Controversial opinions on metal

I have no idea if this is even controversial, and this is the first time I've thought about it since listening to it so it's probably way old news, but lantlos - melting sun was fucking awful. Oh so disappointing. I loved .neon so much. Like next-level awful.
 
Analyzing music based on only one factor in general is pretty shallow. But analyzing it based on how heavy it is, is extra dudebro-esque.
 
Never said I judged bands based on only 1 factor. Just that by this particular metric, they are better than most trad doom. There are of course other factors.
 
I don't think that either band is great, but each has some music that I like. Both bands influenced quite a few good metal bands too. That's about the extent of my interest in them.

Aerosmith is another band that I lump into the same category.
 
I think that the early music by all three is all comparable in quality. Early albums by all three bands have a few songs that I think are pretty good and a bunch of pretty standard hard rock that's listenable without being amazing.
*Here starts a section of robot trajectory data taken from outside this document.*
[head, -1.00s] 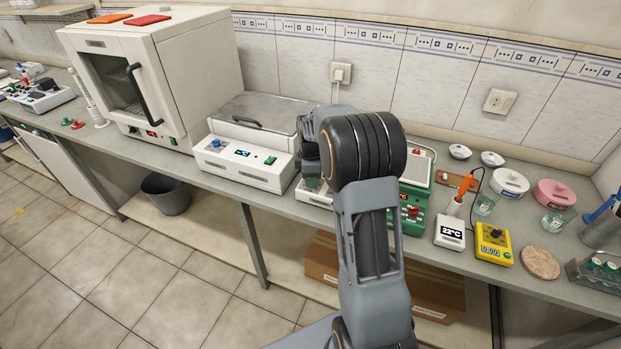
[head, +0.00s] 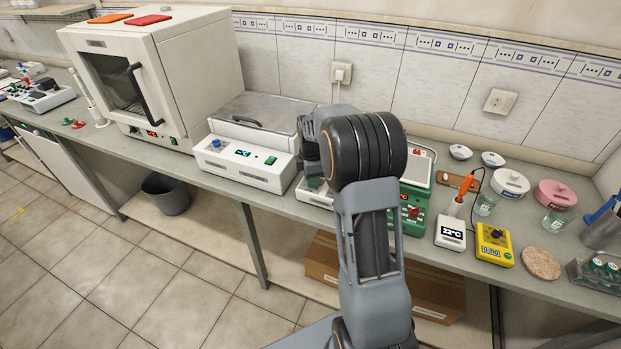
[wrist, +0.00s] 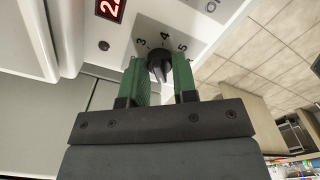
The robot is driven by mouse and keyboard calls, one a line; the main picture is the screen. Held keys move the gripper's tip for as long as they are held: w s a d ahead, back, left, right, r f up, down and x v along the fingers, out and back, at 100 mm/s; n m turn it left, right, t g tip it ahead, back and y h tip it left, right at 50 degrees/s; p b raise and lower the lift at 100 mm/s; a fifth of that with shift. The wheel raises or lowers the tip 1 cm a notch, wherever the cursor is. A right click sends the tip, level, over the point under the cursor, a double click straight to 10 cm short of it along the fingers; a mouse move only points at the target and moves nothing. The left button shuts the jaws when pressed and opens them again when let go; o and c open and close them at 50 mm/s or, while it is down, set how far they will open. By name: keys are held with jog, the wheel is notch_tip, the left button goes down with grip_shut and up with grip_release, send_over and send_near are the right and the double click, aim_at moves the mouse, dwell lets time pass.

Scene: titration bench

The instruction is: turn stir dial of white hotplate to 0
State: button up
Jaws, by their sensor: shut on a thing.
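The white hotplate (head: 318,197) stands on the bench, mostly hidden behind my arm in the head view. Its white front panel (wrist: 200,22) fills the top of the wrist view. A dark round dial (wrist: 159,64) sits there, with the numbers 3, 4 and 5 printed around its far side. My gripper (wrist: 160,76) is shut on this dial, one green finger on each side. The dial's 0 mark and name label are hidden, and I cannot tell its exact setting. A red display (wrist: 109,9) shows a figure starting with 2, cut off by the picture edge.
A white device with a blue knob (head: 245,160) stands close left of my gripper. A green device (head: 410,205) stands close right. Further right are a temperature meter (head: 450,232) and a yellow meter (head: 494,244). The bench's front edge runs just below.

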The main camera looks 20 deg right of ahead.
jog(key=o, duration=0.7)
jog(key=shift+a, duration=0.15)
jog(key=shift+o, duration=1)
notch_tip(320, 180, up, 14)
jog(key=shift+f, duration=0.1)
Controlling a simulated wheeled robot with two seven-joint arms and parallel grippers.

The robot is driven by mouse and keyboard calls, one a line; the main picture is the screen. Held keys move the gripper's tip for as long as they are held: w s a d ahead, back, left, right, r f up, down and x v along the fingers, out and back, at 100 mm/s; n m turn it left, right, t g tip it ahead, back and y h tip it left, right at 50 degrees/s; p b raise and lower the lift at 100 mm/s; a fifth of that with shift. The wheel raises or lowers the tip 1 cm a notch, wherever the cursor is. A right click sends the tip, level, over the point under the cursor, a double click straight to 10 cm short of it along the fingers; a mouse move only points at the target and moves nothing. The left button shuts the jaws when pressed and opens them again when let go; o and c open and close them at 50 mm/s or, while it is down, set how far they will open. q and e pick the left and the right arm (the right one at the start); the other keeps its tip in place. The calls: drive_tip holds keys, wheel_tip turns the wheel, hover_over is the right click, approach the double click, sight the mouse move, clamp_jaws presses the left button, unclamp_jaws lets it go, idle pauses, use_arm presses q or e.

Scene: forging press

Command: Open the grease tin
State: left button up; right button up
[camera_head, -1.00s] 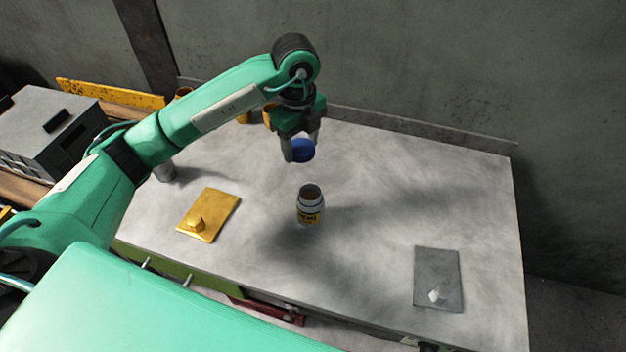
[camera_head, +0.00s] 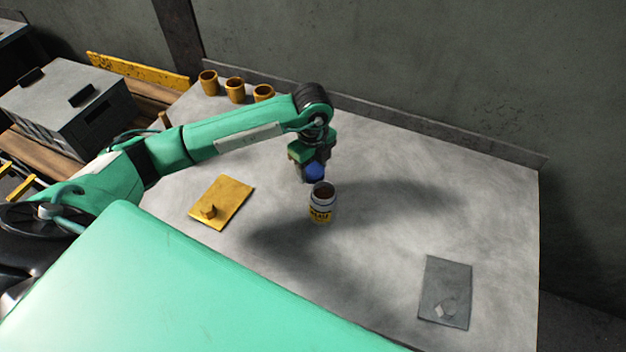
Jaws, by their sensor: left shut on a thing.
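My left gripper (camera_head: 314,175) is shut on the blue lid (camera_head: 315,173), just behind the tin in the picture. The lid is off the tin. Whether the lid touches the table is hard to tell. My right gripper is not in view.
A yellow plate (camera_head: 222,203) with a small knob lies left of the tin, and a grey plate (camera_head: 445,292) lies at the front right. Orange cups (camera_head: 235,90) stand at the back left. The tabletop (camera_head: 440,170) right of the tin is clear.

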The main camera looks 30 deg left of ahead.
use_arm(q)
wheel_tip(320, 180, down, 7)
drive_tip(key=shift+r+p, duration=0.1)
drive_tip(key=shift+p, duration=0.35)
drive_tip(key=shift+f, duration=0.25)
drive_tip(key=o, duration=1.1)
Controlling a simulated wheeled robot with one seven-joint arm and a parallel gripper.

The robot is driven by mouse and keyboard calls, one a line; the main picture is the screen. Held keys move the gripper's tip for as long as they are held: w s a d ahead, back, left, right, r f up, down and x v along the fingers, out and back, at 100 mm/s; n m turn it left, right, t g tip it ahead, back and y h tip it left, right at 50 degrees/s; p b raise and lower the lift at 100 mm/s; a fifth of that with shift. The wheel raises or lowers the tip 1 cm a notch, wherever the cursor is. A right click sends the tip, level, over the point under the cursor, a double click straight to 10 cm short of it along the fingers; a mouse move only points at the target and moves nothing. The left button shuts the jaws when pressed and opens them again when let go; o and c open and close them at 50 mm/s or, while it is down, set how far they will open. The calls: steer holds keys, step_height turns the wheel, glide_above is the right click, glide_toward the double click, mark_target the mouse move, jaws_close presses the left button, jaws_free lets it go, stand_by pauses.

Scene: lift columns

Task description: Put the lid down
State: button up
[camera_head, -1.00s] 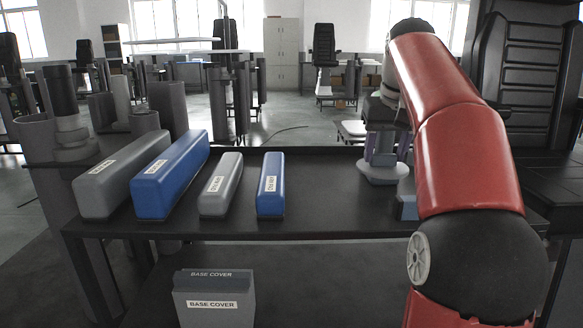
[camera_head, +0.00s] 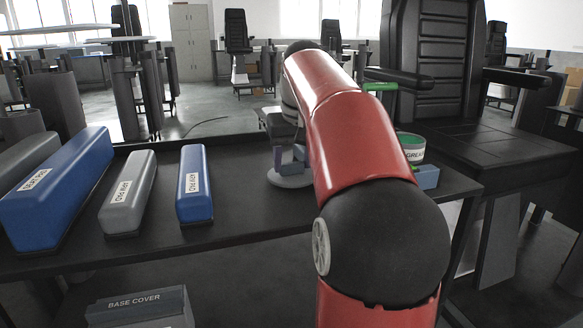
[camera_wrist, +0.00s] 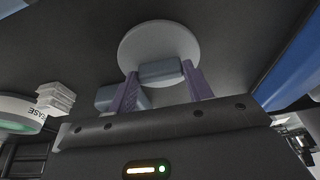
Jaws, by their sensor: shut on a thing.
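The lid (camera_head: 288,181) is a round grey disc with a blue-grey block handle. In the head view it is low over the black workbench, partly behind my red arm. In the wrist view the lid (camera_wrist: 152,40) is beyond my fingertips. My gripper (camera_wrist: 162,76) is shut on the handle, with a purple finger on each side. I cannot tell whether the disc touches the bench top.
Blue and grey pads (camera_head: 194,185) lie on the workbench (camera_head: 240,217) to the left. A blue block (camera_head: 427,177) is by the tub. A BASE COVER box (camera_head: 140,308) is below the bench. A black chair (camera_head: 430,65) stands behind right. Bare bench lies around the lid.

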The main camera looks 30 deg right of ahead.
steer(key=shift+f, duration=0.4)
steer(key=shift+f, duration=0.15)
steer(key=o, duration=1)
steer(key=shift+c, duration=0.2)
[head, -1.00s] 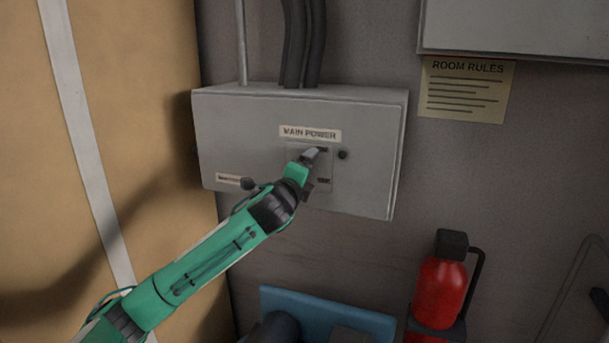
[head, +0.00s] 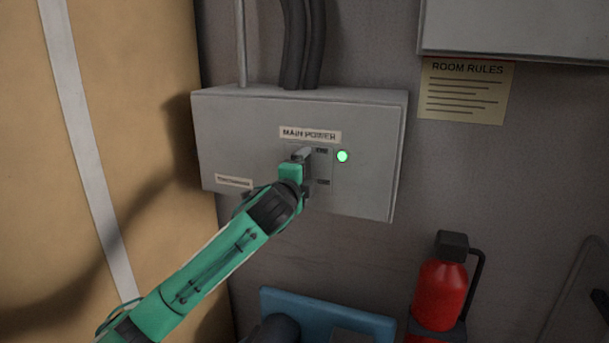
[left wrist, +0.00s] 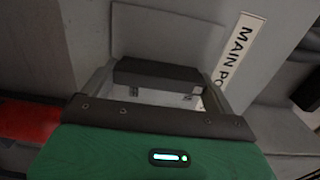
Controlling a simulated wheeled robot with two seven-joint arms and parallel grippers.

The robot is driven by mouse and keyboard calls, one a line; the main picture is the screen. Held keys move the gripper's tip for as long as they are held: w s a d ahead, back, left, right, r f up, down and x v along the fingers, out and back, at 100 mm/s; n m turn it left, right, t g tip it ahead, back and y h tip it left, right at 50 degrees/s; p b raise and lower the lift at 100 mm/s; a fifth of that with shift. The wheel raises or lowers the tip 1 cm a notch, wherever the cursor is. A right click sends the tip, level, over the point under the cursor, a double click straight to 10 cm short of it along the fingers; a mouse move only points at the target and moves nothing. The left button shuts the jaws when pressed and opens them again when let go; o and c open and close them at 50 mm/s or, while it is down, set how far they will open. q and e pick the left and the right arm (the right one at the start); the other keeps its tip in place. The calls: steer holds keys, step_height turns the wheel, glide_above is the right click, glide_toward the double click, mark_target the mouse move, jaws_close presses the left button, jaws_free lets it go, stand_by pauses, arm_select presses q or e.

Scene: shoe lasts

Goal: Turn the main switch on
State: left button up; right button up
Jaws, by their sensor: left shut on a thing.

I won't defend later Aerosmith because it's atrociously bad.
 
AC/DC or rather "how to make a 40 year career with one riff and drum pattern".
Have you listened to AC/DC? It's way more than one riff. The drum pattern? Yes, it's the same, borderline identical 4/4 beat over and over. But you'd have to be tone deaf to call it just one riff. I'm also sick of the people who claim AC/DC songs stick to the same 3 chords and nothing else. I'm not saying they're masters of a bajillion different chords, but you're full of shit if you think it's just three chords. The title track of For Those About Rock has nine different chords for instance.
 
Angus and Malcolm are two of rock's finest guitarists as well. Malcolm is a human metronome in addition to generating an incredible amount of riffs and playing with some of the most impressive sense of groove and phrasing I've ever seen. Angus is a master of 12 bar blues, also possesses an immense sense of phrasing, and has some of the meanest vibrato you can find.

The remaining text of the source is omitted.